Сравните Хрущева с президентом Эйзенхауэром. Американец — приличный человек, прямолинейный и простой солдат. Хрущев — обманщик, разбойник, у которого нет никаких моральных устоев. Если Эйзенхауэр примет Хрущева за порядочного человека, он совершит ошибку, за которую придется дорого заплатить. С Хрущевым можно иметь дело, только не отходя от кассы. У него нельзя брать никаких векселей. Он говорит много и часто необдуманно. По одному и тому же делу может сказать сегодня одно, а завтра — другое. Его нельзя оценивать мерками западного государственного деятеля, тщательно обдумывающего каждое слово»{194}.

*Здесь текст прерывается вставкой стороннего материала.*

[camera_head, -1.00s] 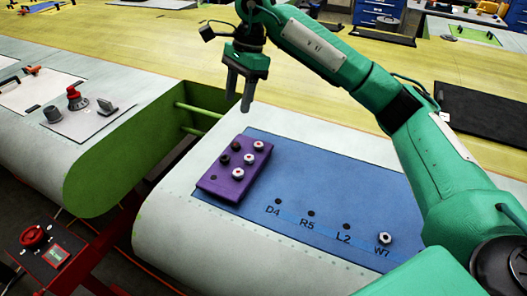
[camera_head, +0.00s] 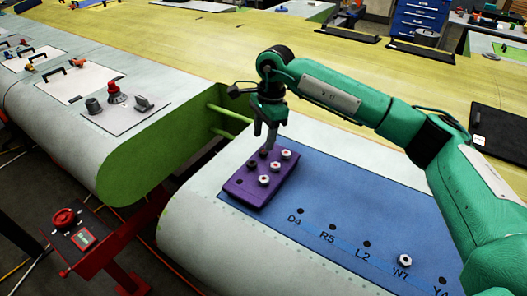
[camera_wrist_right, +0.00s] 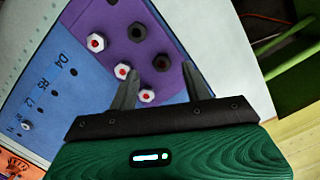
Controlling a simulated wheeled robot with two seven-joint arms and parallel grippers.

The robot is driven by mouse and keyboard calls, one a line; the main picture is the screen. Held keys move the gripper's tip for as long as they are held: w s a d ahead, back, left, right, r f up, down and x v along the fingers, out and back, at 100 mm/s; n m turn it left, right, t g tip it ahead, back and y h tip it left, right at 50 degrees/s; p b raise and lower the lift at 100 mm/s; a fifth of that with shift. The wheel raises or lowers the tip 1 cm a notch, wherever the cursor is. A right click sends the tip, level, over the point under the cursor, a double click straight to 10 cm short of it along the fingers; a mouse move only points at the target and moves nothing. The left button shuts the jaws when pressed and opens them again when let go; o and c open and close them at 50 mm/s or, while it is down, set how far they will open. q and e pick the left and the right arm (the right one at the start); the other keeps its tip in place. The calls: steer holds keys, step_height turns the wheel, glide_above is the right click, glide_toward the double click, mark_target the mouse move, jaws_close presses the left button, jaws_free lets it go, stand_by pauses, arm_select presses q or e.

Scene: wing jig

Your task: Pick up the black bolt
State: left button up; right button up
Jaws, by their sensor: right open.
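The black bolt (camera_wrist_right: 162,62) sits upright in the purple block (camera_wrist_right: 178,85), and in the wrist view it lies between the fingertips. It also shows in the head view (camera_head: 263,153), partly covered by the fingers, on the purple block (camera_head: 243,191). My right gripper (camera_head: 265,143) is open and points down, close above the bolt. In the wrist view the right gripper's fingers (camera_wrist_right: 158,70) straddle the bolt with a gap on each side. How much height separates them is hard to tell. My left gripper is not in view.
White hex bolts with red centres (camera_wrist_right: 96,42) stand in a row beside the black bolt, one close to a fingertip. A second dark spot (camera_wrist_right: 138,32), bolt or hole, lies near. The blue plate (camera_head: 340,215) has labelled holes; a white bolt (camera_head: 404,260) stands at W7.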

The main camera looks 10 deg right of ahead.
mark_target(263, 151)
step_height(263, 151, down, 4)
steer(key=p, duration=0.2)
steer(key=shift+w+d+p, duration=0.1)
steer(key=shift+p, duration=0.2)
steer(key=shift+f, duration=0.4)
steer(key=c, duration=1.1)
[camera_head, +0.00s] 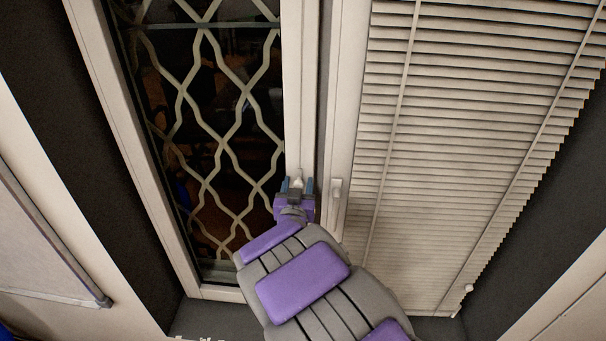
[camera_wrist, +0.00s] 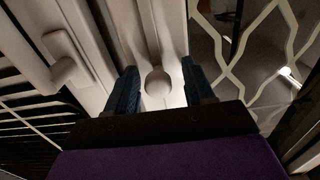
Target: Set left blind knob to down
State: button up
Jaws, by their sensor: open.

Эта адресованная западным СМИ оценка во многом была несправедлива и несла конфронтационный заряд, так как канцлер прежде всего опасался, что Эйзенхауэр пойдет навстречу Москве и согласится на вывод всех войск из Германии, что сразу превратит ФРГ во второстепенное государство. Действительно, президент США допускал создание контролируемой нейтральной зоны в Европе, против чего возражала практически вся политическая американская элита.
Глава 21.
ВЕНГЕРСКОЕ ВОССТАНИЕ, СУЭЦКИЙ КРИЗИС
«Лучше быть забытым…»
Что же касается «мерок западного деятеля», то, действительно, Хрущев никак под них не подходил. Порой его заносило так, что окружавшие были в ужасе. Показанный Аденауэру кулак о многом говорил.
Для Громыко поведение Хрущева было непредсказуемо. Например, во время поездки Никиты Сергеевича в США в 1960 году на сессию Генеральной Ассамблеи ООН произошел такой казус. Машина, в которой сидели Хрущев, Громыко и переводчик Виктор Суходрев, проезжала по одной из улиц, где велась большая стройка. Громыко заметил: «Смотрите, как интересно строят. И быстро, и грязи нет, и улицу не перекрывают».